- Work required:
Count how many lines below include the string "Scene", and give that number without anything else.
-- START OF Raw data --
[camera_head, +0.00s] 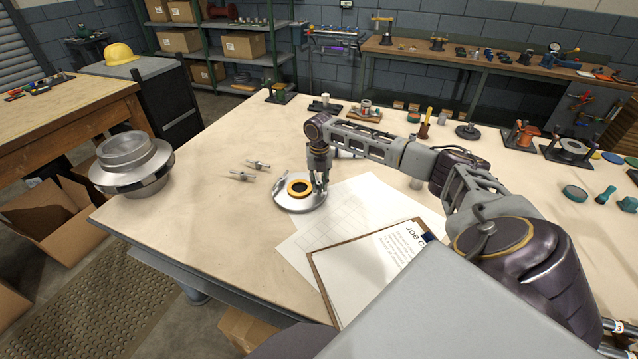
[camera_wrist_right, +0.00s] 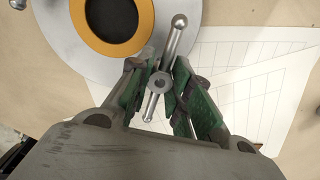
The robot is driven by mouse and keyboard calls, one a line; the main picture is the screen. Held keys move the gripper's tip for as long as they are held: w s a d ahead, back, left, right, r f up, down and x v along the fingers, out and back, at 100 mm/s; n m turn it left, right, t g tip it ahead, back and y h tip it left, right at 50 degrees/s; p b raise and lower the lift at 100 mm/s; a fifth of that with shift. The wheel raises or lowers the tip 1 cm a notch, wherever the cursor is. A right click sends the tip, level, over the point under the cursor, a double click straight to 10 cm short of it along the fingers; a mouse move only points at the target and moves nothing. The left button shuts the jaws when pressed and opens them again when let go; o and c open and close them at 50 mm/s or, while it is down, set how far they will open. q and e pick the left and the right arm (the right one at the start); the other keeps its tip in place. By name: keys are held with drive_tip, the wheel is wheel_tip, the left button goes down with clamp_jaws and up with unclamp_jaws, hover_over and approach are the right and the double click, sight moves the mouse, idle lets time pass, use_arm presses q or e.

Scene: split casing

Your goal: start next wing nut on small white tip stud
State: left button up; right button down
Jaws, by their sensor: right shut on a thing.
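The round grey casing part (camera_head: 298,206) lies on the table with an orange ring (camera_head: 299,195) around its dark middle. My right gripper (camera_head: 319,186) points down over the casing's right rim. In the right wrist view its green-padded fingers (camera_wrist_right: 158,82) are shut on a wing nut (camera_wrist_right: 178,38), a hub with a hole and two ball-ended arms. The orange ring (camera_wrist_right: 77,22) lies beside it. I cannot make out the small white tip stud or whether the nut touches it. Two loose wing nuts (camera_head: 258,165) (camera_head: 242,176) lie left of the casing. My left gripper is out of view.
Paper sheets (camera_head: 345,200) and a clipboard (camera_head: 370,265) lie right and in front of the casing. A large stepped silver part (camera_head: 130,178) stands at the table's left edge. Several tools and parts line the back and right. The table's left middle is mostly clear.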

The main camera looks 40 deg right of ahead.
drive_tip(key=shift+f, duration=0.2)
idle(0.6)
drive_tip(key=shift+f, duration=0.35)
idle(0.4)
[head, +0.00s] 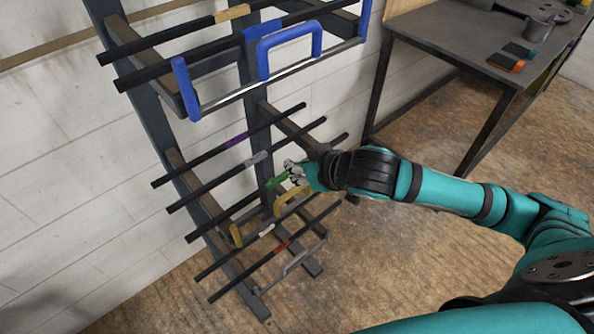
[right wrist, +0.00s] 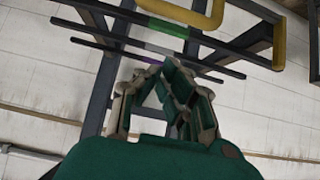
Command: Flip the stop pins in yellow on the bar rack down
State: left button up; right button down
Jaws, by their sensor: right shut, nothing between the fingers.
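The dark bar rack (head: 243,75) stands against the wall. On its lower level a yellow looped piece (head: 293,203) sits just below my right gripper, and a short yellow upright piece (head: 235,236) sits lower left. In the right wrist view, a yellow loop (right wrist: 185,10) shows at the top edge and a yellow post (right wrist: 280,40) at the upper right. My right gripper (head: 291,171) is shut and empty, close to the bar with the green band (head: 277,181). Whether it touches anything is unclear. Its fingers also show in the right wrist view (right wrist: 155,70). My left gripper is out of view.
A blue looped piece (head: 290,45) and blue posts (head: 185,90) are on the upper level. Several bars with coloured bands stick out from the rack. A dark table (head: 460,50) stands at the right. The wooden floor (head: 400,270) in front is clear.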

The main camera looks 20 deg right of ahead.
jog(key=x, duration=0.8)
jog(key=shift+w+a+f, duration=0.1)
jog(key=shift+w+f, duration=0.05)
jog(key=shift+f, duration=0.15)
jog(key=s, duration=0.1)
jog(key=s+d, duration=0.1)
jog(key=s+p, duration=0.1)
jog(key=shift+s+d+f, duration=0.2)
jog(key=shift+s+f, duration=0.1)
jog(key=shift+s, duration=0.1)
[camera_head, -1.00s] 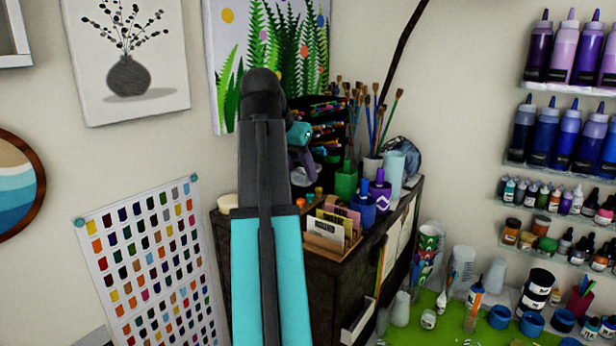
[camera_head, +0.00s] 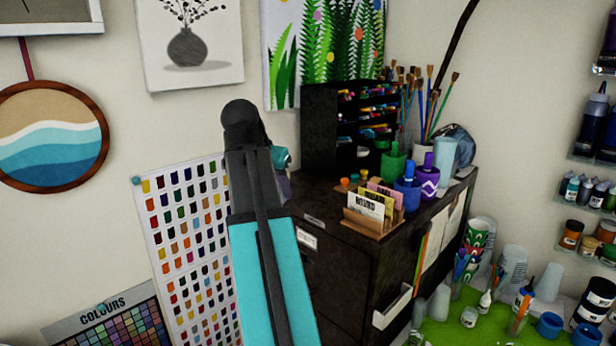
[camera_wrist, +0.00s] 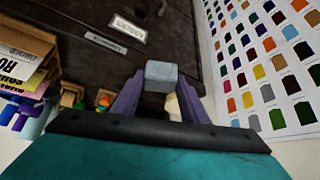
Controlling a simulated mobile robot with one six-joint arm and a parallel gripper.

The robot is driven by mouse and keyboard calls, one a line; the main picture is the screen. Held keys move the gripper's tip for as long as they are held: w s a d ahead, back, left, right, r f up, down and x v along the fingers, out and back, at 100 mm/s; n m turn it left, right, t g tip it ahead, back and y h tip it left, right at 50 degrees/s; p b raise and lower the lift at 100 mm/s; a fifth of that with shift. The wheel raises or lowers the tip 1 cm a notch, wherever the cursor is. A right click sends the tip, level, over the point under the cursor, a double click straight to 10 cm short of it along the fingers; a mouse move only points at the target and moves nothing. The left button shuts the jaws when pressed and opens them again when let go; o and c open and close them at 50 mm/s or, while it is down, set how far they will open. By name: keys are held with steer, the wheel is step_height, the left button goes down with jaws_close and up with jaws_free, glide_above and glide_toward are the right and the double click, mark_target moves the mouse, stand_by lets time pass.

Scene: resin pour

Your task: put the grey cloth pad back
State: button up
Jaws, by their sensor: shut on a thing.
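My gripper (camera_wrist: 160,98) is shut on the grey cloth pad (camera_wrist: 161,75), a small grey block between the two purple fingers in the wrist view. The pad is held in front of the dark cabinet (camera_wrist: 85,55), whose drawer fronts carry white labels. In the head view my arm hides the pad and most of the gripper; only a bit of the wrist (camera_head: 281,158) shows beside the arm, left of the cabinet (camera_head: 345,262).
On the cabinet stand a wooden card holder (camera_head: 373,222), a black marker rack (camera_head: 330,125), paint pots and brushes. A colour chart (camera_head: 190,250) hangs on the wall at left. Cups and jars stand on a green mat (camera_head: 455,328) at lower right.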

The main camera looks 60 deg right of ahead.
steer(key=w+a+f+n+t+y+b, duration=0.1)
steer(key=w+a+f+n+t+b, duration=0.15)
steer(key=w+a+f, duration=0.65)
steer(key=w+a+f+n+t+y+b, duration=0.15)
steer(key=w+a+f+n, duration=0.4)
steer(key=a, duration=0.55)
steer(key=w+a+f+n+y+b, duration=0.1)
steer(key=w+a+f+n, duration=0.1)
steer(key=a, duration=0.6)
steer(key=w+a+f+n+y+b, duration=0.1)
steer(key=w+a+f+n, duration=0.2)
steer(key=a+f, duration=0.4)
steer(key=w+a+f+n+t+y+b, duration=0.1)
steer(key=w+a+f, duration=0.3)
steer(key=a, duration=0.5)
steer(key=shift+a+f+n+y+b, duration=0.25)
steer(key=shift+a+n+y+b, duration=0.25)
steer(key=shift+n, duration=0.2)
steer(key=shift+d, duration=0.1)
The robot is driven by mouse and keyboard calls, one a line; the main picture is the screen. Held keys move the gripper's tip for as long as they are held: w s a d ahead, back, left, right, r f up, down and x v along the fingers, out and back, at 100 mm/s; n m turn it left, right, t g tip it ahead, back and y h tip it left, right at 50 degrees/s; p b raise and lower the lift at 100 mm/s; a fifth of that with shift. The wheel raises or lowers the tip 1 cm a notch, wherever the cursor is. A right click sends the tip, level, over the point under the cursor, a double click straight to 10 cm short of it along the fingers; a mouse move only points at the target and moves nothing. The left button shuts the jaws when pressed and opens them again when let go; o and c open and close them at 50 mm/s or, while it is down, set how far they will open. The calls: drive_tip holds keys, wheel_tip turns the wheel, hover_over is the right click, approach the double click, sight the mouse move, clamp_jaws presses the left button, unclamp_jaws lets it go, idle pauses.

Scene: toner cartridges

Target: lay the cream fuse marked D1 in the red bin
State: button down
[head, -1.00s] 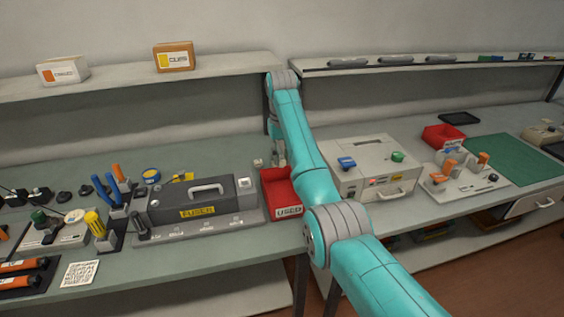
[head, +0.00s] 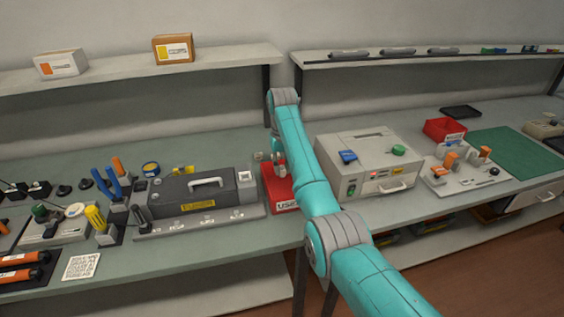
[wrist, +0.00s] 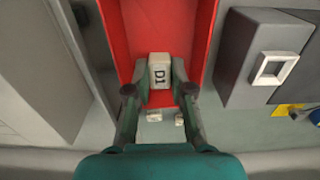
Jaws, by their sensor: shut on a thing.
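The cream fuse marked D1 (wrist: 159,72) is between the fingers of my gripper (wrist: 160,88) in the wrist view. My gripper is shut on it, with the marking facing the camera. The red bin (wrist: 160,25) lies under the fuse, and the fuse appears within its outline near one end. Its clearance above the bin floor is hard to tell. In the head view the red bin (head: 286,208), labelled USED, stands at the bench edge, partly hidden by my arm. There my gripper (head: 279,168) is over the bin's back part.
A dark fuser unit (head: 190,193) stands left of the bin, and a pale boxy machine (head: 366,172) stands close on its right. Small pale blocks (wrist: 154,115) lie just outside the bin. Another red bin (head: 443,131) stands farther right.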

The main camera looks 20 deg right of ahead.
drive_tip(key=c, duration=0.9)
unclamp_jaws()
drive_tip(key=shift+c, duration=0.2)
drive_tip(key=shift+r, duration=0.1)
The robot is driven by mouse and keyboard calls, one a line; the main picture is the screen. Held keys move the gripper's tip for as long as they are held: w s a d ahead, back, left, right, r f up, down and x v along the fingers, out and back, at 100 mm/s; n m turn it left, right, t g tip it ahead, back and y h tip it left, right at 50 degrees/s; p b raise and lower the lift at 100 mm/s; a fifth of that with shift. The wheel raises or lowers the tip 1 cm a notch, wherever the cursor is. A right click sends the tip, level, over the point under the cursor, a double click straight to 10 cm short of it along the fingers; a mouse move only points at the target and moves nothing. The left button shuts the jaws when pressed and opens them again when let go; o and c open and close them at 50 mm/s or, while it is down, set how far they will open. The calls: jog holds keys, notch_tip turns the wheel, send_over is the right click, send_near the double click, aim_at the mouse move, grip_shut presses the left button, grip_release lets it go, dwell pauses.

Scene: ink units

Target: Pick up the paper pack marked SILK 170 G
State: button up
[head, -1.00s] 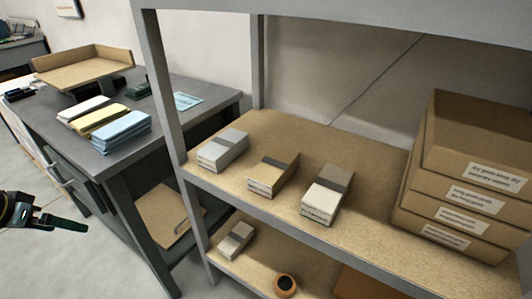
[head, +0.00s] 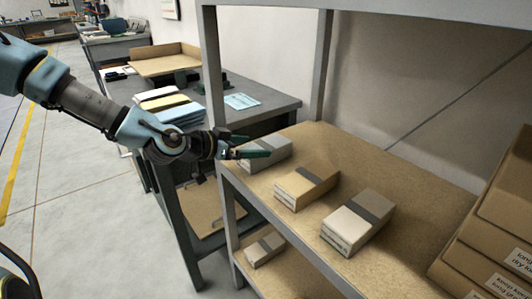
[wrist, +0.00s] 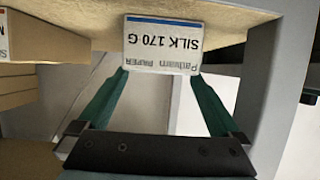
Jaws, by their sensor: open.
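The pack marked SILK 170 G (wrist: 163,44) shows its white, blue-striped end label upside down in the wrist view, lying against the tan shelf board. My gripper (wrist: 159,74) is open and empty there, one green finger towards each side of the pack's end. In the head view my gripper (head: 258,147) is at the shelf's left end, in front of the leftmost grey pack (head: 280,157), which it partly covers. This appears to be the same pack; its label cannot be read there. Whether the fingers touch it cannot be told.
A tan pack (head: 306,187) and a white-grey pack (head: 357,222) lie to the right on the same shelf. Stacked brown boxes (head: 495,235) stand at far right. The grey shelf post (head: 213,90) rises close beside my gripper.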

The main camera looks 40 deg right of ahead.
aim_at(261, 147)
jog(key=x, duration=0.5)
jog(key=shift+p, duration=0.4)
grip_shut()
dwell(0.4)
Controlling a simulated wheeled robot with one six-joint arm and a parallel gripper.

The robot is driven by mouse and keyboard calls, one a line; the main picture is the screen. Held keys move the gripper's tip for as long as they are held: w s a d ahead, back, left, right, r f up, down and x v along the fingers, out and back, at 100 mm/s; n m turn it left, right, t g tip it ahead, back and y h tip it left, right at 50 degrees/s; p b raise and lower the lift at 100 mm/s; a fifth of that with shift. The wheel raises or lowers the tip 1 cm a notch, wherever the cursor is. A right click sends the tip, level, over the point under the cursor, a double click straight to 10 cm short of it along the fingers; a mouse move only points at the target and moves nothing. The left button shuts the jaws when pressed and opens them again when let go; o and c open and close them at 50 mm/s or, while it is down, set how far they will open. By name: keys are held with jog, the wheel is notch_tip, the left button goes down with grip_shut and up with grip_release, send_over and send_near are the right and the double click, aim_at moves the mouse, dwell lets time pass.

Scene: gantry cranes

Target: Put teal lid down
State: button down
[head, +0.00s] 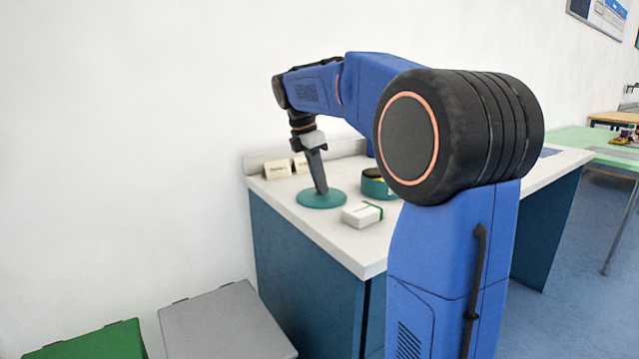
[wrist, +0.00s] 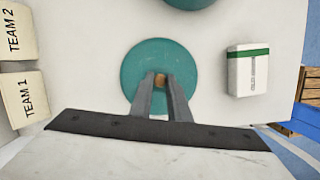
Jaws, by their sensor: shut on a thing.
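The teal lid (head: 321,199) is a flat round disc at the left part of the white counter top, with my gripper (head: 321,190) right over it. In the wrist view the lid (wrist: 160,60) lies under the fingers, and my gripper (wrist: 161,80) is shut on its small brown knob (wrist: 160,81). The lid looks level and at or very near the counter surface; I cannot tell whether it touches. A round teal tin (head: 376,184) stands behind and right of it, partly hidden by my arm. Its edge shows at the top of the wrist view (wrist: 190,3).
A white box with a green band (head: 362,214) lies right of the lid, also in the wrist view (wrist: 248,71). Two cream cards, TEAM 1 (wrist: 22,98) and TEAM 2 (wrist: 17,33), stand left. The counter (head: 345,240) has free room near its front edge. Grey (head: 225,322) and green (head: 95,342) bins stand below.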

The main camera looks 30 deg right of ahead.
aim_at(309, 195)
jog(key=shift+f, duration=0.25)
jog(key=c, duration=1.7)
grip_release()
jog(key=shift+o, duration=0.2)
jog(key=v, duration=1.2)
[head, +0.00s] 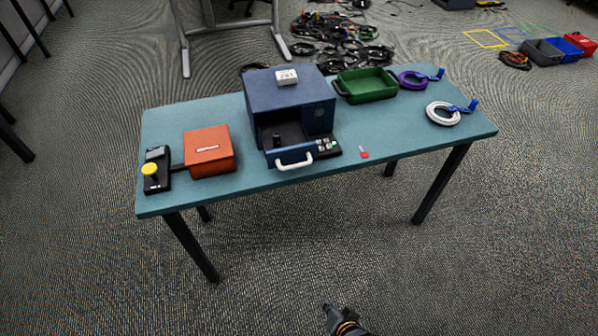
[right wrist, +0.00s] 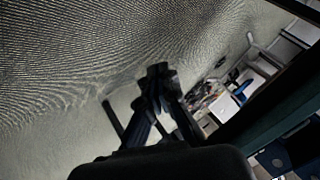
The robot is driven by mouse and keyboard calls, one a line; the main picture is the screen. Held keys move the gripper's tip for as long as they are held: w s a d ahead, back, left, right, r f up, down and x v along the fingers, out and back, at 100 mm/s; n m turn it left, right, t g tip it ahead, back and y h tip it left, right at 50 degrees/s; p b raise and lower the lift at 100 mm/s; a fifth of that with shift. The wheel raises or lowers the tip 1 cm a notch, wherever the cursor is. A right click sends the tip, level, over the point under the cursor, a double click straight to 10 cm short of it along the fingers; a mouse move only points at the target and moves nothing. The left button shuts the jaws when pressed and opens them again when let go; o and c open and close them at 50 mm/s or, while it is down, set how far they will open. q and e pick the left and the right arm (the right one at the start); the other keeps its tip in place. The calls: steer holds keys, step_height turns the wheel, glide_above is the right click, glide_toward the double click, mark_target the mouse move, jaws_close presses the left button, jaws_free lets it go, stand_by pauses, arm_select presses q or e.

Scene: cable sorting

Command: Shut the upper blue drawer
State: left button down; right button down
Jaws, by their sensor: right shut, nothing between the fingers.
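A dark blue cabinet (head: 290,95) stands on the teal table, left of its middle. Its blue drawer (head: 283,156) is pulled out toward the front, with a white handle (head: 294,162) on its face. A small dark object (head: 277,140) shows inside the drawer. My right gripper (head: 328,308) is low at the bottom of the head view, in front of the table and well apart from the drawer. In the right wrist view its fingers (right wrist: 160,70) are together and empty. My left gripper is not in view.
An orange box (head: 209,150) and a black controller with a yellow button (head: 150,170) are left on the table (head: 400,140). A keypad (head: 325,147) sits right beside the drawer. A green tray (head: 366,86) and cable coils (head: 443,113) are at right. Floor in front is clear.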

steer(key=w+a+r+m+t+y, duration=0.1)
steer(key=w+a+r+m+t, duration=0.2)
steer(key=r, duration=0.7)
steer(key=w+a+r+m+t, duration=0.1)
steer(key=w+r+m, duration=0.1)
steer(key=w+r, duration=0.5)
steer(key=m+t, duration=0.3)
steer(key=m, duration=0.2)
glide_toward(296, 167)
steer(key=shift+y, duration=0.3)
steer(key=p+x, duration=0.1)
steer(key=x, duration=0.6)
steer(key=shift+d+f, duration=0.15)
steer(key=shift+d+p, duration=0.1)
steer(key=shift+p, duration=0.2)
-- END OF Raw data --
- Solved exercise:
6